Q: How did Ina affect San Francisco and U.S. history?
A: Essentially Ina affected history because she saw poetry as something lofty and held it to a high ideal. She believed in California as a muse.
Q: How was Ina a woman of her time?
A: She was affected by the culture she was raised with. When she was living a literary life in San Francisco and working part-time at the English School and helping to run a household, she was still publishing a poem in every issue of The Overland Monthly, so she was connected to the literary world and she was building a literary career. Then when her sister became ill and died and her mother was an invalid and all her colleagues went off to Europe, she made a choice to get a full-time job as Oakland’s first public librarian and support her family. That choice was affected by the fact that she was a woman in her time and her religion—she was a raised as a Mormon. It probably wasn’t even a question. Whereas poet Joaquin Miller had a daughter that he put on Ina’s doorstep and he went off to build his career in Europe. Bret Harte left his wife and kids and moved to Europe.
Q: How was Ina a woman ahead of her time?
A: She was the primary breadwinner for her family. She was outspoken. When her husband was abusive and tried to kill her, she divorced him, which was rare in those days. She changed her name to Coolbrith and moved to San Francisco and even though she was beautiful and had suitors, she chose not to re-marry. Also, she stood up to her cousin, Joseph S. Smith, son of the founder of the Latter Day Saints Church, when they were both 16 years old, and he proposed to take her as a wife. She had witnessed polygamy and didn’t believe in it. He told her she should believe in polygamy or she would be banned and not get into heaven. She basically told him “Hell no” in her letters. Her sister’s and mother’s letters to him are different; they are meek and sound like the nineteenth century. He became the sixth president of the LDS church and had five wives and 43 children.
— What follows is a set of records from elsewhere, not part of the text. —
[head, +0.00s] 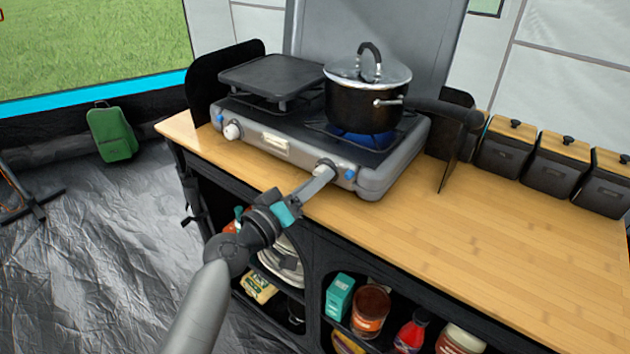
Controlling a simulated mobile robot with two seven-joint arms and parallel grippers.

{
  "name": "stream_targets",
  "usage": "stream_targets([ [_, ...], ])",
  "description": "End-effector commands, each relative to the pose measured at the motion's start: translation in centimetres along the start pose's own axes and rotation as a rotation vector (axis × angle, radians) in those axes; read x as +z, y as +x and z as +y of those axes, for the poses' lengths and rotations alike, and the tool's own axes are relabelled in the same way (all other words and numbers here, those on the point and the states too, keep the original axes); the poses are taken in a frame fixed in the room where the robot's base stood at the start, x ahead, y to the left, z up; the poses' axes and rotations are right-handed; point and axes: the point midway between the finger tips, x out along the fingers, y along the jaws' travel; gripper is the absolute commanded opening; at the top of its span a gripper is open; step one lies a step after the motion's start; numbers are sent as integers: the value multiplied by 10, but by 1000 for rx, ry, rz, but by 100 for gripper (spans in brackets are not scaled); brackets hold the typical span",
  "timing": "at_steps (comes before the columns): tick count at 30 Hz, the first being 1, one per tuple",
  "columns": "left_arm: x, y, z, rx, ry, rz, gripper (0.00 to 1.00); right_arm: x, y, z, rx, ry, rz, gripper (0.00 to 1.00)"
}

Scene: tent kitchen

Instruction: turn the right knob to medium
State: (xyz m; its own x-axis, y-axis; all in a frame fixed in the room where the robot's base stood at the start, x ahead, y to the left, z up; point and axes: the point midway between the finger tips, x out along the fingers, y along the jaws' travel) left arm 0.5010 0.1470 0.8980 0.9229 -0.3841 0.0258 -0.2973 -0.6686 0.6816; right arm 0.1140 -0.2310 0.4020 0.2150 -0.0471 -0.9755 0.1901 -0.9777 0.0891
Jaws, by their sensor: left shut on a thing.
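The camp stove (375,183) stands on the wooden counter. Its right knob (325,167) is on the front face at the right. My left gripper (321,172) reaches in from the lower left and is shut on the right knob, partly covering it, so its exact setting cannot be read. A blue flame (362,137) burns on the right burner under a black pot (350,108) with a glass lid. The left knob (232,131) is white and free. My right gripper is not in view.
A griddle plate (270,76) sits on the left burner. The pot's long handle (445,108) sticks out right. Lidded canisters (505,150) line the back right. The counter (480,250) is bare at the front right. Shelves below hold a jar (370,308) and other food.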

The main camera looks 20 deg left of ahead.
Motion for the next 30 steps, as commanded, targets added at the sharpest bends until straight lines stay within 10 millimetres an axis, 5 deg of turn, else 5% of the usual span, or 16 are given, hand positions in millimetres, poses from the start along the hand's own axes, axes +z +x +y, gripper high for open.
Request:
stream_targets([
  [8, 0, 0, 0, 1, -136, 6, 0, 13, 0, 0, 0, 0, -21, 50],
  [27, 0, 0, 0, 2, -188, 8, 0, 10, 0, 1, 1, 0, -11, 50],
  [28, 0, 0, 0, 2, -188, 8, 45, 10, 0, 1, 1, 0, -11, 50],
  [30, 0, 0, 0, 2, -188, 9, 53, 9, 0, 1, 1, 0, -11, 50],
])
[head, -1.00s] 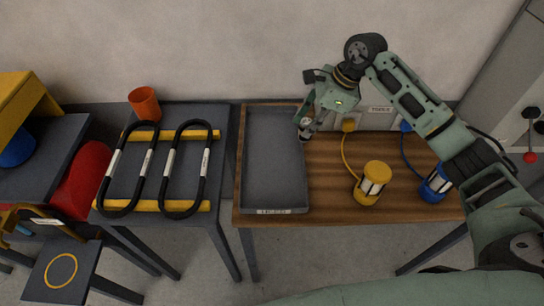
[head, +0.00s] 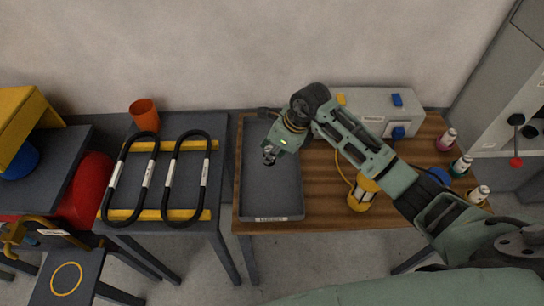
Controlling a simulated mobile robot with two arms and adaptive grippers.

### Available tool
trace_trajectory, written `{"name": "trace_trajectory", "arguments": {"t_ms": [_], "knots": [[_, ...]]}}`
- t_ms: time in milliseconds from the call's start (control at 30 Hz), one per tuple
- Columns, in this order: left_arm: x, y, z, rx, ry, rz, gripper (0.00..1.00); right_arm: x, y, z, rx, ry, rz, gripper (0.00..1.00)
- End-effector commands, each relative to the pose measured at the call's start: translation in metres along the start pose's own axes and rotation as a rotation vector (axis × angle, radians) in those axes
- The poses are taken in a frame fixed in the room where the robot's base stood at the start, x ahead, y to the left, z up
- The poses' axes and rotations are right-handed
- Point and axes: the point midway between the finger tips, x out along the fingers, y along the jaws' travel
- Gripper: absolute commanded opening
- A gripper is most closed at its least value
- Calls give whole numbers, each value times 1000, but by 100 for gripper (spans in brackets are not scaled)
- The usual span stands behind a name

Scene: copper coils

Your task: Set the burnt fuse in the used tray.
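The grey used tray (head: 287,190) lies on the left part of the wooden table, with a label on its front edge that is too small to read. My right gripper (head: 269,155) reaches in from the right and hangs over the back half of the tray, pointing down. A small pale piece with dark parts shows between its fingertips; it appears to be the burnt fuse, mostly hidden by the fingers. The rest of the tray floor that I can see is empty. My left gripper is not in view.
A grey box (head: 378,106) with blue and yellow blocks stands at the table's back. A yellow lantern (head: 361,195) is under my right arm. Several small coloured-base cylinders (head: 462,166) stand at the right. A side table (head: 224,142) holds two black coils (head: 112,183) and an orange cup (head: 144,115).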

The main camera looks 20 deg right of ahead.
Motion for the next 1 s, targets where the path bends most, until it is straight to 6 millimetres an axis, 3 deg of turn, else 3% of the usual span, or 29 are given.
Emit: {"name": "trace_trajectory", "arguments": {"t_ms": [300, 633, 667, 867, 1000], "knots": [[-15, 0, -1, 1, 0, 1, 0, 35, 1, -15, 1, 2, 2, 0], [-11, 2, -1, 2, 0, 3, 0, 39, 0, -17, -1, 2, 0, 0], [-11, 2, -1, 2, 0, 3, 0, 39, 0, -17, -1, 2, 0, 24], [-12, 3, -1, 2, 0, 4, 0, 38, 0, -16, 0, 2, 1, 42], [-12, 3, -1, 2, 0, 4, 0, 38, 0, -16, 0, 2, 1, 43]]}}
Q: I’ve often thought about what it would be like to be a biographer.
A: I didn’t set out to be a biographer but as the research expanded along with Ina’s story, it happened.
Q: Are you a poet?
A: I wrote poetry in high school but I don’t consider myself a poet. Like as I look out the window right now and it’s raining and I see things like the wisteria turning yellow, my urge to capture that doesn’t come out as poetry. I’m not a poet but I’m fascinated by poets and the art form.
Q: Tell us about Ina’s poetry.
A: A lot of it is difficult to read because it’s old. I decided it was respectful to memorize some of her poems and be able to recite them because that’s what people did then. Everybody could recite a poem. They would sit around in a parlor and recite and talk about poetry. I spent a lot of time with Ina’s poetry and I don’t like all of it but there are poems that I like very, very much and I think that she was a beautiful poet. People have told me that her poems were meant to be heard. When I gave a talk to the Ina Coolbrith Circle—and some of them are pretty familiar with her poetry—one of the board members came up to me and said, “I really love hearing you read her poetry because any poet comes alive if you have a good reader.”
Q: Tell us about the Ina Coolbrith Circle.
A: It was formed in 1919 and still meets today and has an awards banquet. Members were supportive of my book and the ICC gave me a grant.
Q: What drew you to Ina?
A: I was writing an article on the Farallon Islands egg wars. Researching that time period I came across Bret Harte, Charles Warren Stoddard, and Joaquin Miller—all these colorful characters and Ina was right in the center. Writers called her “the pearl of all our tribes” and “the sweetest singer in all of California” and sought out her opinions on their writings. I wondered, who is the woman, and I started poking around research libraries and found out that all her letters are at the Bancroft Library. As I learned more and more about her it seemed crazy to me that nobody knew about her and I thought her story needed to be out there. And I kept thinking, what little girl who’s growing up in California knows that the state’s first Poet Laureate was a woman? Do they learn that in school? She was California’s most beloved poet for 50 years and I thought it was crazy that she was forgotten.
Q: What did you love about Ina?
A: She was really kind. She was non-judgmental about things like her best friend Charles Warren Stoddard was gay. She was frustrated with Joaquin Miller for leaving his daughter with her and not paying what he should have for Ina to raise her but not judgmental. I also love that she believed in art and creativity.
Q: What bothered you about Ina?
A: When I was first getting to know her and reading all her letters it bothered me that she complained to her friends about her health, and her lot in life. I wanted her to be the hero of my story. My reaction was “Just do something. Come on. Make it happen. Change!” Her complaining frustrated me, but as I got to know her more, I became aware of the 100-year difference in the culture and the position of women in her society. Today we’re still talking about fighting for equal pay and gender discrimination and opening up top paying jobs for women.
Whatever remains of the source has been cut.